Rechtsgebied: Algemene kamer - Hoger Beroep - Geld

ECLI: ECLI:NL:RVS:2015:3882

201111560/2/A2.

Datum uitspraak: 16 december 2015

AFDELING

BESTUURSRECHTSPRAAK

Uitspraak op het hoger beroep van:

de vereniging Somalische Vereniging Amsterdam en Omstreken (hierna: SOMVAO), gevestigd te Amsterdam,

appellante,

tegen de uitspraak van de rechtbank Amsterdam van 22 september 2011 in zaak nr. 10/3306 in het geding tussen:

SOMVAO

en

de minister voor Immigratie en Asiel (thans: de staatssecretaris van Veiligheid en Justitie; hierna: de staatssecretaris).

Procesverloop

Bij uitspraak van 20 november 2013 in zaak nr. 201111560/1/A2; hierna: de verwijzingsuitspraak) heeft de Afdeling het Hof van Justitie van de Europese Unie verzocht bij wege van prejudiciele beslissing uitspraak te doen op twee vragen, de behandeling van het hoger beroep van SOMVAO geschorst tot het Hof van Justitie uitspraak heeft gedaan en iedere verdere beslissing aangehouden.

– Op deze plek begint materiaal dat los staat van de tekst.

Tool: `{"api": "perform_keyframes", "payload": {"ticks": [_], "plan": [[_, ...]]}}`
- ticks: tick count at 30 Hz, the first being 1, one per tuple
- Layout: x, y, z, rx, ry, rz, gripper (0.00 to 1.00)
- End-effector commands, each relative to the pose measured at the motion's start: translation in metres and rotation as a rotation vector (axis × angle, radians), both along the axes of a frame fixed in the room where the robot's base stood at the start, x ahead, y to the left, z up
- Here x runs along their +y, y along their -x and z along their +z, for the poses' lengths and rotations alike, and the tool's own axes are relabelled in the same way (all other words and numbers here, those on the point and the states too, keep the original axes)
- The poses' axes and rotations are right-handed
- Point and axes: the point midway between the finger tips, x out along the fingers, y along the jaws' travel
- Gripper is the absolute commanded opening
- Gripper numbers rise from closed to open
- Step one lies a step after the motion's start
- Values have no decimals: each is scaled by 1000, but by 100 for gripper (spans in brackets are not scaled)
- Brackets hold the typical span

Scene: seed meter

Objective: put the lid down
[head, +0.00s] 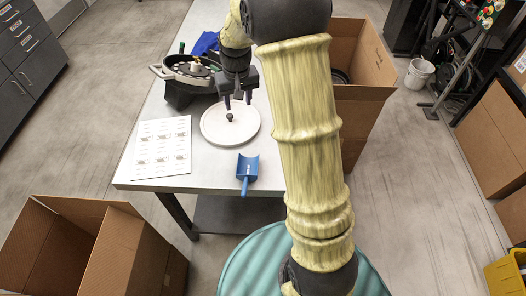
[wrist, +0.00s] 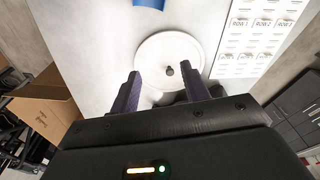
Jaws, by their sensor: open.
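The lid (head: 216,128) is a round white disc with a small dark knob at its middle. It lies flat on the grey-white table. The lid also shows in the wrist view (wrist: 187,50), with its dark knob (wrist: 170,71) between and beyond my fingertips. My gripper (head: 237,103) is open and empty above the lid's back part, a little behind the knob. In the wrist view my gripper's two purple fingers (wrist: 168,84) stand apart with nothing between them. The seed meter (head: 185,73), dark and round with pale handles, stands at the table's back left.
A blue scoop (head: 247,172) lies near the table's front edge. A sheet with printed labels (head: 162,147) lies left of the lid. A blue cloth (head: 206,43) lies behind the meter. Open cardboard boxes stand at front left (head: 100,243) and right of the table (head: 362,101).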

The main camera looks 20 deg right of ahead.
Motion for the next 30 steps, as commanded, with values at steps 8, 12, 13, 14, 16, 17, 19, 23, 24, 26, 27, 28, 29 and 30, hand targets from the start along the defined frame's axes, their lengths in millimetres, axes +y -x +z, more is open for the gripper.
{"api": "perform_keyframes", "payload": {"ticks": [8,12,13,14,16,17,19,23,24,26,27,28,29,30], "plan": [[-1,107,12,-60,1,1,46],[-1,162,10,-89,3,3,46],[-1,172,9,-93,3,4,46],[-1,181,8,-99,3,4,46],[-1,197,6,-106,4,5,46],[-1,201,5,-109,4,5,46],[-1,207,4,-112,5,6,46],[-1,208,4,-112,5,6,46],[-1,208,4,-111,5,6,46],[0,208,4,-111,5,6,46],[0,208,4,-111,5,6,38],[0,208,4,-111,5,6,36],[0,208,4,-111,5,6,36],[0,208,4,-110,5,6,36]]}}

Voor het procesverloop voorafgaande aan deze uitspraak wordt verwezen naar de verwijzingsuitspraak, die is aangehecht.

Bij arrest van 18 december 2014 in zaak C-599/13, inzake SOMVAO tegen de staatssecretaris (ECLI:EU:C:2014:2462) heeft het Hof van Justitie de Afdeling geantwoord. Het arrest is aangehecht.

SOMVAO en de staatssecretaris hebben, daartoe in de gelegenheid gesteld, een schriftelijke reactie gegeven.

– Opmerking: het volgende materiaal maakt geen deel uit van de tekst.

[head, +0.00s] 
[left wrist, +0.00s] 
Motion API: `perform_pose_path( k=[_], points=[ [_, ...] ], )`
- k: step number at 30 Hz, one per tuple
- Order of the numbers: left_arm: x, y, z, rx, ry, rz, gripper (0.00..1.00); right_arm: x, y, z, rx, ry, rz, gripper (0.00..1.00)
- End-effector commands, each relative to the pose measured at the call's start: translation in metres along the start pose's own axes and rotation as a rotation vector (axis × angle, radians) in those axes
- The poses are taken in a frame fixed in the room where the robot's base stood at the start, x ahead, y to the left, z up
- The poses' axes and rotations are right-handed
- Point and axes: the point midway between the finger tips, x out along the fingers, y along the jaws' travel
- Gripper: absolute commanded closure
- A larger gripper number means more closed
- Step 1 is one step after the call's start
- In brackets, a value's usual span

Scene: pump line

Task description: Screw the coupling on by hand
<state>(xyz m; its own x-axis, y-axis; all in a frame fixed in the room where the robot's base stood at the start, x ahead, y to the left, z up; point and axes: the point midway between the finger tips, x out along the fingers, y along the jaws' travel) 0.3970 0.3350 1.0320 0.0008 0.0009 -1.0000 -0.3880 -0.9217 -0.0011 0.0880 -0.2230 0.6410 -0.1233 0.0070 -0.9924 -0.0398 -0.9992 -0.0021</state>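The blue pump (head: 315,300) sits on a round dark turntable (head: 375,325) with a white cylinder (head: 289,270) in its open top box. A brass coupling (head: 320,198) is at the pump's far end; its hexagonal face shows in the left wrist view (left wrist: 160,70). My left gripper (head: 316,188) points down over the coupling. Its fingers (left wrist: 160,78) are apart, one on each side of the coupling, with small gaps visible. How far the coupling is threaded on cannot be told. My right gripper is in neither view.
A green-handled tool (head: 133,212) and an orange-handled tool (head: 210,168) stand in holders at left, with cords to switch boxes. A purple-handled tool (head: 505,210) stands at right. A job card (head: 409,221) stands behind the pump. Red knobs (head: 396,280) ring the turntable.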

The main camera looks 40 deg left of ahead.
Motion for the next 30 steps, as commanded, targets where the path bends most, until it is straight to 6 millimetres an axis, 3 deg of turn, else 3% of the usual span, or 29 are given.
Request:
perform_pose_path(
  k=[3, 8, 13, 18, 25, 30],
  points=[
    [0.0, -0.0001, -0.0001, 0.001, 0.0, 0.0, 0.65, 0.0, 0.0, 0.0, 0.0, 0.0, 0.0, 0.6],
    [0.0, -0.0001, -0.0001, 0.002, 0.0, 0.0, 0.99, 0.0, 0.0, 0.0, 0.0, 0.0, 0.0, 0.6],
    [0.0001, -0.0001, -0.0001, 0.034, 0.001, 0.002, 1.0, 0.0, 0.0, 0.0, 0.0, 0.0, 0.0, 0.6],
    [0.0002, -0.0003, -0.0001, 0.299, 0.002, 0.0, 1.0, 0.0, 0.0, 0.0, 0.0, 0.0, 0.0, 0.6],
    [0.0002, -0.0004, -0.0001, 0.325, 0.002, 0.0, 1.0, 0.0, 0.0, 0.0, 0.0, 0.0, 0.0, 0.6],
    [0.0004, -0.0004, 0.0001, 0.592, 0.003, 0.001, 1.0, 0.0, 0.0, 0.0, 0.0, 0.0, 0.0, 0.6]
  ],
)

Met toestemming van partijen is een nadere behandeling van de zaak ter zitting achterwege gebleven. De Afdeling heeft het onderzoek vervolgens gesloten.

Overwegingen

1. In deze uitspraak zijn onder de staatssecretaris diens ambtsvoorgangers mede begrepen.

2. Voor de weergave van de bepalingen die in deze zaak van toepassing zijn en voor de voor het geschil relevante feiten en omstandigheden wordt verwezen naar de verwijzingsuitspraak.

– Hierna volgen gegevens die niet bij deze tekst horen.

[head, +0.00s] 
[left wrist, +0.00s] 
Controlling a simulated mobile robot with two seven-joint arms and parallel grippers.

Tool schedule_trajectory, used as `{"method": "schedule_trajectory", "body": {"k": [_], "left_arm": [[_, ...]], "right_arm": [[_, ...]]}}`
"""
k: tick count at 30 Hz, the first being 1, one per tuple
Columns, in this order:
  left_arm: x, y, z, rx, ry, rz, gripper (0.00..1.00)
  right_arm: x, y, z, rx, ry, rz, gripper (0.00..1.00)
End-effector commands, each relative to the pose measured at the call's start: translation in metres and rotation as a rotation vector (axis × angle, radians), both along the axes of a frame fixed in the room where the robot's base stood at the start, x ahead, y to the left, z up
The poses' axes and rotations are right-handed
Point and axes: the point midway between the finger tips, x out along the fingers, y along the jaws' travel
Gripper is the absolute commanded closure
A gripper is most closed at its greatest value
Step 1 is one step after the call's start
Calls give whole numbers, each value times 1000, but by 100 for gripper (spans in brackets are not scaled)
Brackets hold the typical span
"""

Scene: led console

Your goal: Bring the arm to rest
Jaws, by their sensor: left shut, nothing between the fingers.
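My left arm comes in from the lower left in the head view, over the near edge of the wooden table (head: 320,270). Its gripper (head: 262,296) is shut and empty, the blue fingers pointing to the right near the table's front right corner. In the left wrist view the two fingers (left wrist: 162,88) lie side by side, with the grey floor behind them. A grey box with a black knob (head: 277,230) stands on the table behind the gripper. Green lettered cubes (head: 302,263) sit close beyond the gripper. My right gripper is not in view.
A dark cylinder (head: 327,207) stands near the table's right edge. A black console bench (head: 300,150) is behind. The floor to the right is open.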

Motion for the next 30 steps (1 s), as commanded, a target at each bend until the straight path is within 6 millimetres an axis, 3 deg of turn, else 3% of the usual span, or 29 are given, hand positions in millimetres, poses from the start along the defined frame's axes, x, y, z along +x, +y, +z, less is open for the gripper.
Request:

3. In opdracht van de Europese Commissie heeft bij SOMVAO een controle naar de rechtmatigheid van de bestedingen van de bijdragen uit het Europees Vluchtelingenfonds (hierna: het EVF) plaatsgevonden. De bevindingen van de controle zijn neergelegd in een controlerapport van 6 oktober 2009.

Het geschil spitst zich toe op de vraag of de staatssecretaris de aan SOMVAO verleende en reeds vastgestelde subsidie uit het EVF ten nadele van SOMVAO mocht wijzigen en van haar mocht terugvorderen. De aanleiding hiervoor vormde het controlerapport.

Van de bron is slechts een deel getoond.